Miike nous fera tout de même croire que ce que l’on attend de lui va arriver lors de la séance dans le club, où Miike lui même joue un des yakuza qui va s’amuser à insérer un micro dans l’anus d’une fille (idée que l’on retrouve dans Visitor Q) avant de se faire descendre par un gang rival. Une scène politiquement incorrecte qui n’a pourtant pas véritablement sa place dans l’ensemble du métrage. Immédiatement après cette séquence, le calme revient, et les discutions s’engagent entre les différents clans. Le casting s’en sort très bien, l’interprétation est crédible et tout en retenue, on se retrouve en présence de visage connus de la filmographie de Miike avec Takenaka Naoto (Ley lines, Happiness of the Katakuris, les prisonniers du paradis) dans le rôle de Higuchi, ainsi que Endo Kenichi et Ishibashi Renji dans des seconds rôles. On s’attache très rapidement aux personnages de Higuchi et Kunihiko, au fur et à mesure que l’on découvre leur passé commun dans une petite ville, avant leur arrivée dans la grande ville pour devenir des yakuza. Deux personnages hauts en couleurs, vivant une amitié forte, de laquelle découle une forte confiance, qui ne vont pas accepter si facilement, après le meurtre de leur boss (Mickey Curtis, que l’on voyait déjà dans Fudoh), une solution diplomatique, qui leur semple bien trop simple et arrangée. Ce qui est le cas bien entendu. Ces personnages sont violents, à l’image de beaucoup de films de Miike, mais ne peuvent laisser sortir toute cette violence sans déclencher une guerre entre les différents clans. Pourtant, dés l’annonce de la mort du boss, ils ne pensent qu’à une seule chose : la vengeance. De ce fait, ils n’accepteront jamais la trêve qui leur est proposée, et quitteront le syndicat. Pourtant, la rage à l’intérieur d’eux est contenue, et le sera jusqu’au final (donc pendant plus de deux heures), et se révélera dans certaines scènes magnifiques de par leur sagesse immense.
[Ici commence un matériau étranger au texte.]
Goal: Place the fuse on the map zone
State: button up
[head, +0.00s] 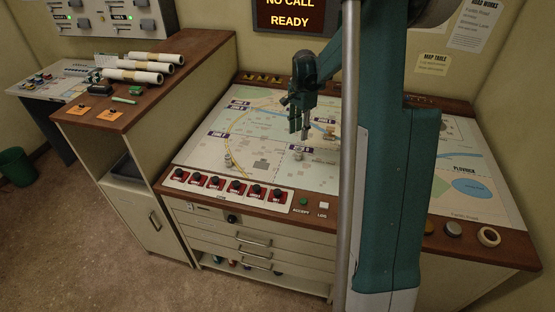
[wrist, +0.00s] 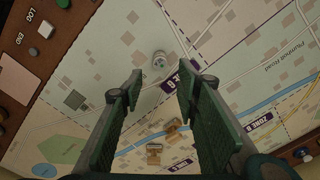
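My gripper (head: 298,130) points down over the map table. In the wrist view its two green fingers (wrist: 160,84) are spread, with nothing between them. A small pale grey cylindrical piece (wrist: 159,59) lies on the map just beyond the fingertips, close to a purple zone label (wrist: 187,78); it may be the fuse, but it is too small to be sure. In the head view a small pale grey piece (head: 228,160) stands on the map's left part. The map (head: 205,155) carries several purple zone labels; I cannot tell which zone is meant.
Two small brown pieces (wrist: 172,125) sit on the map below the fingers. Knobs and buttons line the table's front edge (head: 230,190). A tape ring (head: 489,236) lies front right.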

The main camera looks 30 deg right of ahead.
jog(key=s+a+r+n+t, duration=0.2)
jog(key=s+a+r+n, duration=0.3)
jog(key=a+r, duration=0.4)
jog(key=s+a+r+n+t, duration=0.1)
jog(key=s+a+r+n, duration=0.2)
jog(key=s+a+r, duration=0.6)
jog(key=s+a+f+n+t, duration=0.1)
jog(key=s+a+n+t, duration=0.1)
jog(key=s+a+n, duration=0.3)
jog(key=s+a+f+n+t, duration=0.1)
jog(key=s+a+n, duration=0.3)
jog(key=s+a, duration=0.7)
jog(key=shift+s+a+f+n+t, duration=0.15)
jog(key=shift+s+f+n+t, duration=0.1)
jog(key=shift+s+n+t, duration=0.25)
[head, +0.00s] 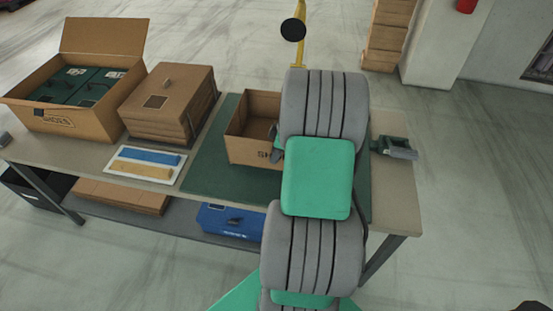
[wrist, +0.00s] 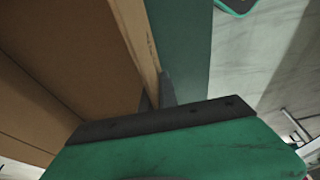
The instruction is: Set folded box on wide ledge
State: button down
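The folded box (head: 249,150) is an open brown carton with printed letters on its front, at the green mat (head: 205,158) in the middle of the table. My arm hides its right part. In the wrist view its wall (wrist: 135,35) runs between the two fingers of my gripper (wrist: 157,95), one finger on each side, close against the cardboard. My gripper is shut on this wall. In the head view my gripper is mostly hidden behind my arm. I cannot tell whether the box rests on the mat or hangs just above it. I cannot tell which surface is the wide ledge.
An open shoe carton (head: 60,122) with green boxes and a brown cardboard stack (head: 170,103) stand on the left of the table. A white tray (head: 132,173) holds blue and yellow pieces. A dark device (head: 396,147) sits at right. A blue bin (head: 228,222) and flat cardboard (head: 120,197) lie below.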

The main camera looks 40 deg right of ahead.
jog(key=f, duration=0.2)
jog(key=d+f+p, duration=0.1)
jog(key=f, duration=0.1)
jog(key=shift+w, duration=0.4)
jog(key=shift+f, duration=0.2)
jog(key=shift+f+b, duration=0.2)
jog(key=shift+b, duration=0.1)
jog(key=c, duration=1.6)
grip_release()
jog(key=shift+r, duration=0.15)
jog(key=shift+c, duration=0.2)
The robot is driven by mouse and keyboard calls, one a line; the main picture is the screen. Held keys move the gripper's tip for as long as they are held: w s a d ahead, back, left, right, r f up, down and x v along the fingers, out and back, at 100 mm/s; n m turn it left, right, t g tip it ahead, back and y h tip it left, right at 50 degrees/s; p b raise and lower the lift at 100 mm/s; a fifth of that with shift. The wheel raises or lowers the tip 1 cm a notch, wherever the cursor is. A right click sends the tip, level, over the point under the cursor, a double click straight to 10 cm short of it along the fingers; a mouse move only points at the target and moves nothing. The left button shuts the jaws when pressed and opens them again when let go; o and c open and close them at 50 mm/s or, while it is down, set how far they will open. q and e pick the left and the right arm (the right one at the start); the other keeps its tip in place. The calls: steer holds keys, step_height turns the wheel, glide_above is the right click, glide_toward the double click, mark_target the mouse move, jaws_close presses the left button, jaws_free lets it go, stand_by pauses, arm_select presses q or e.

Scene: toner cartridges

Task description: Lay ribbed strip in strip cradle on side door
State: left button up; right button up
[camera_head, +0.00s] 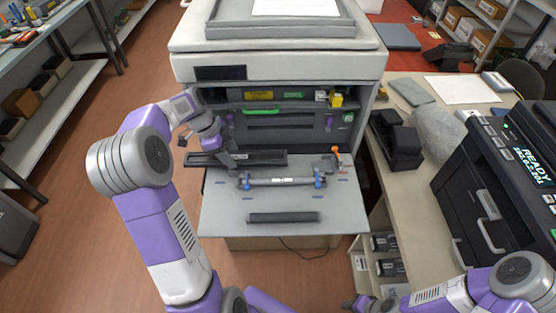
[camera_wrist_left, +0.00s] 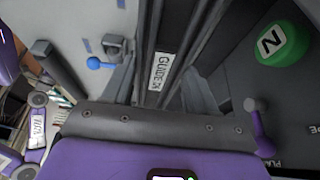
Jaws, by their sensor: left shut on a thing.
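A long dark ribbed strip (camera_head: 264,159) with a white label is held level in my left gripper (camera_head: 219,150), near the hinge side of the lowered side door (camera_head: 220,220). Its left end reaches past the door's left edge. The left wrist view shows the grooved strip (camera_wrist_left: 181,45) running away from the gripper, its label reading "GUIDE". My left gripper is shut on it. A dark elongated piece (camera_head: 283,217), perhaps the strip cradle, lies near the door's front edge. My right gripper (camera_head: 362,303) shows only partly at the bottom; its fingers are unclear.
A grey bar (camera_head: 282,182) with blue ends lies mid-door, and an orange-topped part (camera_head: 335,153) stands at the door's back right. The open printer (camera_head: 278,65) rises behind. A table (camera_head: 408,190) with a black machine (camera_head: 505,180) stands right. The door's front left is bare.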

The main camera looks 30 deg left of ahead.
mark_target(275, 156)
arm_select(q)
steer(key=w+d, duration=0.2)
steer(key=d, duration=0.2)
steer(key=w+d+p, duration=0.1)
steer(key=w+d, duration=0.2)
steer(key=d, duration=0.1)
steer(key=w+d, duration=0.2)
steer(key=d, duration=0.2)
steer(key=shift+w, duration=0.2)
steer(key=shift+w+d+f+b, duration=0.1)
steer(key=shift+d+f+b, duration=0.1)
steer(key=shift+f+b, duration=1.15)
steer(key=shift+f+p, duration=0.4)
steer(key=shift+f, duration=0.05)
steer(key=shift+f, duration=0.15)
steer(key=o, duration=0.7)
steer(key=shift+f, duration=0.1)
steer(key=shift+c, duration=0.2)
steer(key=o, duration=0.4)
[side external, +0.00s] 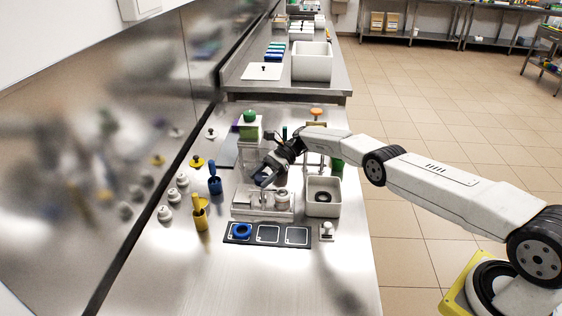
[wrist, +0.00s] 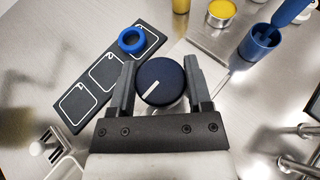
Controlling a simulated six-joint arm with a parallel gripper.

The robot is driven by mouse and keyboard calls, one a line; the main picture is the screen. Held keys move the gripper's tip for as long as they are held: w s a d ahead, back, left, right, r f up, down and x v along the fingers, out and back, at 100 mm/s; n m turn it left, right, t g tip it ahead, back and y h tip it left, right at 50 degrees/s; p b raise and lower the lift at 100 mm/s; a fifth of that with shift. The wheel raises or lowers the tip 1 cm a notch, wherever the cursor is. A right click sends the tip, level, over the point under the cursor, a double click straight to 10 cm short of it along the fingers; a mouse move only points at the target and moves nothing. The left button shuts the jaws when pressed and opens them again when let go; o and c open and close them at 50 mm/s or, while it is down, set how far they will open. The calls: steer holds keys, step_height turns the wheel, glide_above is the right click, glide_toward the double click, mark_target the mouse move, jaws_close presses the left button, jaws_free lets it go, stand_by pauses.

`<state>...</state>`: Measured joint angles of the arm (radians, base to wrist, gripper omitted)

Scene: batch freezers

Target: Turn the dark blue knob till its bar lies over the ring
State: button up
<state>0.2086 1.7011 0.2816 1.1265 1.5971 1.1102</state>
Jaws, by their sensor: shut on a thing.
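The dark blue knob (wrist: 165,76) is round and sits between the fingers of my gripper (wrist: 159,68) in the wrist view. A white bar on its face points to the lower left. My gripper is shut on the knob's sides. In the side view my gripper (side external: 264,177) is low over the white-grey fixture (side external: 250,212), where I cannot make out the knob clearly. No ring mark shows beside the knob; my gripper hides part of its surroundings. A loose blue ring (wrist: 131,40) lies on the end square of a dark panel, apart from the knob.
The dark panel (wrist: 85,107) has several white-outlined squares. A blue cup (wrist: 260,45) and a yellow-filled tin (wrist: 221,12) stand beyond the knob.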

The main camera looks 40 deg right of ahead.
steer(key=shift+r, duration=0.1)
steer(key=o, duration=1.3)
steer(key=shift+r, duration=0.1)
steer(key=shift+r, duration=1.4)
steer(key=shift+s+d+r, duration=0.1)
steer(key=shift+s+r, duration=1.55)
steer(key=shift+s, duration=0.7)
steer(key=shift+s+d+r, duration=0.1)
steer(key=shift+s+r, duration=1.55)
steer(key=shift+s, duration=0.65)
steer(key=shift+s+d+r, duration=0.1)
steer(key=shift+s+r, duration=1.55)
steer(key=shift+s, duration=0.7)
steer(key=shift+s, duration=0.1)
Et pourtant, malgré l’envie de vengeance immense, Higuchi va rester le plus calme des deux, préférant se défouler de manière différente (le sport par exemple). Kunihiko va un peu faire à sa façon, bien qu’il sera freiné de nombreuses fois, et voudra découvrir le fin mot de l’histoire. Il y parviendra après avoir torturé Muroi (Endo Kenichi), ce qui ne sera pas du goût des autres yakuzas. C’est à la moitié du métrage que la situation va changer, avec l’assassinat de Higuchi. A partir de là, Kunihiko le dit lui même, il a en quelque sorte perdu sa raison de vivre (suivant les points de vue, Higuchi pouvait être vu pour lui comme un père, ou un frère), et son désir de vengeance va alors grandir, et plus personne ne sera là pour l’arrêter. Se rendant compte de la situation, il préférera laisser partir ses hommes plutôt que les laisser le suivre vers une mort certaine. Agitator se révèle donc être un film plus humain que violent. C’est la psychologie des personnages qui intéresse Miike ici, et la mise en valeur des thèmes qu’il aborde tout le long de sa carrière. Il n’est donc absolument pas étonnant de retrouver au scénario Takechi Shigenori, dont c’est ici le premier scénario, avant qu’il ne signe pour Miike ceux de Graveyard of honor, Deadly outlaw rekka, The man in white (sorte de remake de Agitator justement), Yakuza demon (l’intrus parmi tous ces titres vu la nullité du métrage) et IZO. On retrouvera pourtant d’autres éléments semblant être issus d’autres métrages de Miike ultérieurs (le premier Dead or alive par exemple), Agitator a donc tout à fait sa place dans la filmographie de Miike, même s’il a fait mieux et que l’on pourra lui reprocher d’être beaucoup trop contemplatif par moment, mais Miike nous livre pourtant une série de scènes inoubliables et marquantes, autant dans les scènes intimistes (une scène d’amour magnifique, la relation entre les différents personnages) que dans la violence (le final notamment, où lorsque Kunihiko poursuit le tueur de son boss et modèle). Le tout est porté par une mise en scène simple et efficace, et la musique de Endo Kôji, se rapprochant quelque peu par sa simplicité de la bande son de Rainy dog, et au bout de ces 2h30, on en vient à applaudir cet effort pour nous avoir fourni un film de yakuza classique comme il y en a des tas, mais avec ce petit quelque chose en plus le rendant attachant.

Les plus
Un bon polar
De bons personnages
Quelques scènes folles
Très bon casting
Score musical discret mais réussi
Les moins
Peut-être trop classique
Peut-être un poil trop long

En bref : Un film classique et calme durant plus de 2h pour Miike, mais un film humain et intéressant, complexe par ses personnages et situations. Parfois trop contemplatif et volontairement calme, mais attachant.